Question

$\int \sqrt{\frac{x}{1-x^3}}dx$

Answer 1

$\frac{2}{3} \arcsin(x^{3/2}) + C$

Answer 2

To evaluate the integral $\int \sqrt{\frac{x}{1-x^3}}dx$, we can use the method of substitution.

Step 1: Rewrite the integrand

The given integral can be written as:

$$\int \frac{\sqrt{x}}{\sqrt{1-x^3}}dx$$

Notice that $x^3$ can be expressed as $(x^{3/2})^2$. This form, $\sqrt{1-u^2}$ in the denominator, is characteristic of the derivative of $\arcsin(u)$.

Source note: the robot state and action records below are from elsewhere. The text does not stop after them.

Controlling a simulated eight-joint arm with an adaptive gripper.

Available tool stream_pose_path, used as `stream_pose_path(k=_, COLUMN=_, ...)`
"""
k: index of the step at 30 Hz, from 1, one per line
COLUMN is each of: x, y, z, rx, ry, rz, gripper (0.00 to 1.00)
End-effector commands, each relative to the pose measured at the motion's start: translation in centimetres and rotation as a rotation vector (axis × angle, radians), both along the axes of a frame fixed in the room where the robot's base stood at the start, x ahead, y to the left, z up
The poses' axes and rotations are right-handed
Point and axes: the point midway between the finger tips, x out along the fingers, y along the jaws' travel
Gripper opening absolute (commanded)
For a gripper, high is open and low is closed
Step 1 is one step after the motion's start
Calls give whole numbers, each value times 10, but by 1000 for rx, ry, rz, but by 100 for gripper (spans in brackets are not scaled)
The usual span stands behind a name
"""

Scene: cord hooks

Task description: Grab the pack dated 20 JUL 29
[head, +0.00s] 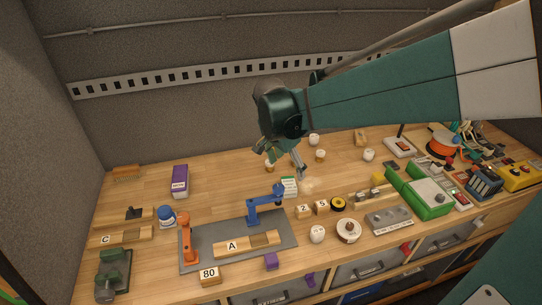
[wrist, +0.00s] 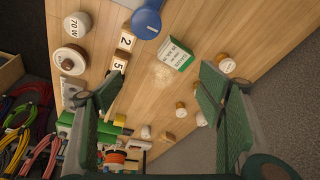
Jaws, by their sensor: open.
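A small white and green pack (head: 289,186) stands on the wooden bench, just behind the blue toy arm. In the wrist view the same pack (wrist: 173,54) shows printed lines on its white face, too small to read as a date. A taller purple and white pack (head: 180,181) stands farther left; no date is legible on it. My gripper (head: 281,163) is open and empty, above and behind the green pack. In the wrist view my gripper (wrist: 160,85) has its two fingers spread wide, with the pack beyond the fingertips, apart from them.
The blue toy arm (head: 264,205) stands close in front of the green pack. Number blocks 2 (head: 303,211) and 5 (head: 321,207) lie to its right. Several small white-topped pegs, one being this peg (head: 320,156), stand behind. The bench between the purple pack and green pack is mostly clear.

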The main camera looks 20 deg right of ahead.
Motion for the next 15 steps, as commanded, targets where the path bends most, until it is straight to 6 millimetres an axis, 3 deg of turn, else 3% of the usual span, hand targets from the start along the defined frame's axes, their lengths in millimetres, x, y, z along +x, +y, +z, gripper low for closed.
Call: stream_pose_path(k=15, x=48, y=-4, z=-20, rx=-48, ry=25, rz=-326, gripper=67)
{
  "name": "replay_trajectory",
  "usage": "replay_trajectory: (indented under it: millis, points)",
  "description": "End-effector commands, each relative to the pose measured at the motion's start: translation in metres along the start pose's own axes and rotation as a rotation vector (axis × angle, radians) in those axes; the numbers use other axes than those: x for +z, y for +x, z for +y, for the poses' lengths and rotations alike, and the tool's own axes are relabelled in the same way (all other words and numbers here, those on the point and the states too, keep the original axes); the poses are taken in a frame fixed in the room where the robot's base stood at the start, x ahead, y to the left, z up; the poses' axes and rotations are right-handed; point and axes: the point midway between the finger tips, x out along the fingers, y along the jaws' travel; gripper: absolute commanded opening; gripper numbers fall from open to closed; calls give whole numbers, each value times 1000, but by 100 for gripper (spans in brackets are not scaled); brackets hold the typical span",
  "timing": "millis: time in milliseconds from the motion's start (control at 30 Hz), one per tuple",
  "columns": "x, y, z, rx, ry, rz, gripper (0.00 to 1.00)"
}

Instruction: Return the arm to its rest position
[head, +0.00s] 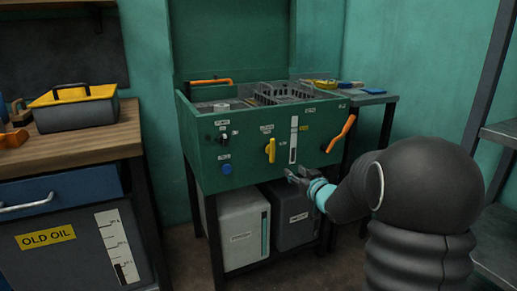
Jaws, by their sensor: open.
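My arm comes in from the lower right of the head view, dark and bulky in the foreground. My gripper (300,178) is open, with its jaws at the lower front of the green parts-washer-like cabinet (250,170). The gripper is just below the gauge strip (293,140) on that panel. I cannot tell whether its fingers touch the panel. Nothing shows between the jaws.
The panel has a yellow handle (271,150), an orange lever (341,134) and a blue knob (225,169). Two containers, light (240,230) and dark (296,218), stand below. A workbench (90,146) is left; grey shelving (499,133) is right.

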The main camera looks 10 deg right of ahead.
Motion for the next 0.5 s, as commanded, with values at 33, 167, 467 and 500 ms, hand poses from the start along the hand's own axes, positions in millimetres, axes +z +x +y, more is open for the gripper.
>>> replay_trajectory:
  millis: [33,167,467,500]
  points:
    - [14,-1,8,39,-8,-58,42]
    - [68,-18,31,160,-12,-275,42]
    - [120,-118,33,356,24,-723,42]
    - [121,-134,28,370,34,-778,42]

Step 2: Choose an appropriate substitution

Let $u = x^{3/2}$.

Step 3: Find the differential $du$

Differentiate $u$ with respect to $x$:

$$\frac{du}{dx} = \frac{d}{dx}(x^{3/2}) = \frac{3}{2}x^{(3/2)-1} = \frac{3}{2}x^{1/2} = \frac{3}{2}\sqrt{x}$$

From this, we can express $\sqrt{x}dx$ in terms of $du$:

$$du = \frac{3}{2}\sqrt{x}dx \implies \sqrt{x}dx = \frac{2}{3}du$$

Step 4: Substitute into the integral

Now substitute $u$ and $dx$ into the integral:

$$\int \frac{1}{\sqrt{1-(x^{3/2})^2}} (\sqrt{x}dx) = \int \frac{1}{\sqrt{1-u^2}} \left(\frac{2}{3}du\right)$$ $$= \frac{2}{3} \int \frac{1}{\sqrt{1-u^2}}du$$

Step 5: Evaluate the standard integral

The integral $\int \frac{1}{\sqrt{1-u^2}}du$ is a standard integral, which evaluates to $\arcsin(u) + C$.

$$= \frac{2}{3} \arcsin(u) + C$$

Step 6: Substitute back to the original variable

Finally, substitute $u = x^{3/2}$ back into the result:

$$= \frac{2}{3} \arcsin(x^{3/2}) + C$$

The domain of the integrand requires $x \ge 0$ and $1-x^3 > 0$, so $0 \le x < 1$. In this domain, $x^{3/2}$ is well-defined and lies in $[0, 1)$, which is within the domain of $\arcsin$.